Recipe: Cake Pops

Three or so years ago, cake pops became  new fad, not just for kids but for grown ups, as well. I say a fad because it is available in Starbucks, Whole Foods, and even in fancy bakeshops. My friend, the ultimate baker, Nikki introduced me to cake pops, she was so good at it that friends started ordering from her.

Cake Pops are actually cake mashed, mixed with cream cheese frosting, balled, and decorated.  Rather pleasing to the eye, tastes good, and the portion is small. 🙂

The first time I made it, I used a boxed cake mix and a tinned cream cheese frosting, Hines brand. Gifted a friend for her daughter’s birthday, at that time it was difficult for me to control the candy melts.

This time I made the cake from scratch, using this recipe also, used her cream cheese frosting, but the tinned one would have worked better. Martha Stewart also has a cream cheese frosting recipe . So 9 x 13 cake done, cooling on a wire rack on the tray, prepare the cream cheese frosting. Once cooled, remove the edges of the cake to ensure that you have a smooth pop, mash the cake with plastic gloved hand, add the cream cheese frosting gradually while mixing. You don’t want a frost rich mixture as the frosting acts as a binder, otherwise it will be gooey and will not stay on the stick. You want to be able make balls of this mixture, so it will look packed to be able to stand on the pop stick. Using an ice cream scoop, for an even amount, scoop the batter and roll into ball rest on a lined cookie sheet. Once done, refrigerate for at least an hour, the longer the better. While it is cooling gather your materials, as follows:

pop stick
1 bag candy melts
small plastic bags

You will also need a cake pop holder available at Michael’s.

I used a chocolate melter, fondue maker or a mini slow cooker will also do the trick, instead of microwaving. Start melting the candy melts, it takes longer using the melter but less tedious, add vegetable oil, lard,  or butter never water to make it smoother.

Oh, you can use different colors, mix colors (red and yellow will make orange, etc.) or you can dip half with one and the other half with another color.

Remove the balls from the fridge, dip the stick first at least a quarter of an inch in the melt, before sticking it in the center of the ball.

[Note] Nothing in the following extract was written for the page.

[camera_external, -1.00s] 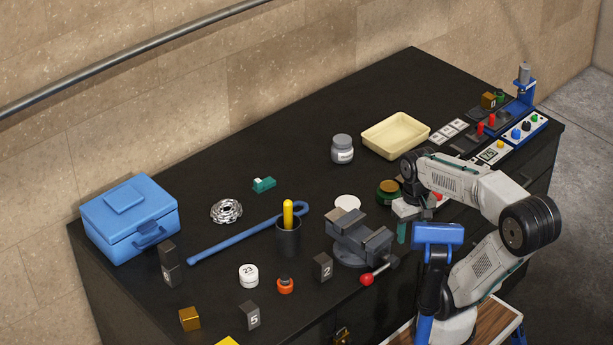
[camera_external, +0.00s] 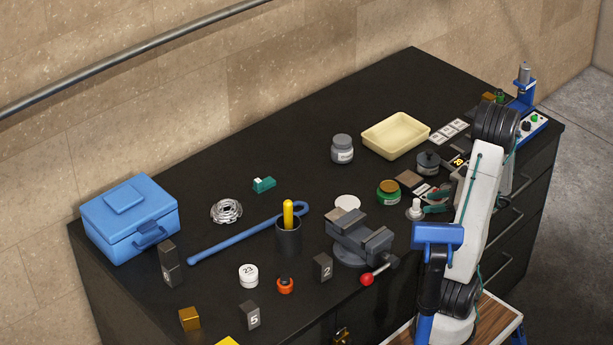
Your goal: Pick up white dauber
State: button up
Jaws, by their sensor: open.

This will act as a glue and the bottom of the ball will make the ball stay because of the residue left when you pushed the stick unto the ball. Complete this process first to give it time to dry. Put it back in the same tray holding the balls.

Now you’re ready for the fun part, if you don’t have a cake pope holder or rack you can use a lined sheet, to rest your dipped and decorated ball to dry. Dip it once, for a perfect ball, unless you want to use drips as part of the decoration. Immediately put your sprinkles and decorate as the wet candy will glue it. However, if you are painting, you need to let it dry thoroughly, otherwise, the candy will mix with your paint. Rest gently on the lined sheet, otherwise a dented flat top pop (no pun intended:).

It is best to have your sprinkles in “mise en plahs” for easy access. Once you have completed this task, let it dry completely, put in small bags and tie with a ribbon. Voila! you now have cake pops, which can be arranged in bouquets as a present or stand in scotch glasses, the possibilites are endless.

Oh, you can save the left over candy by letting spreading it on your lined tray that you used earlier, make sure though that there are no stray sprinkles. Let it dry, then break it up, put in a zip lock save it for future use, I find it convenient to save my candy melts in the fridge. In this case, I put my leftover melters on silicone ice tray, to be enjoyed as a candy. I guess, you can add nuts, chocolate chips, M&Ms, etc. in between, add sprinkles then you really have good candy.


  1. This is a good way of dealing with left over cakes, just make sure that you use the cake part only.
  2. Consider your location, now that I am in the Philippines, where temp is in the 80′, heat can cause the batter to loosen, so I tend to let it stay in the fridge, even the finish product is now sitting in the fridge. This is also the reason why I suggested to go easy on the cream cheese frosting. Also, the reason why my candy melts are stored in the fridge.
  3. Naked cake balls can be frozen for future use, completely defrost by letting it sit in the fridge, before dipping.
  4. Cake balls can be made in advance up to four days (at least in my experience), just not sure if it can stay that long 🙂
  5. Great activity for kids, I prepare the balls with the stick and dipped dry and let them decorate.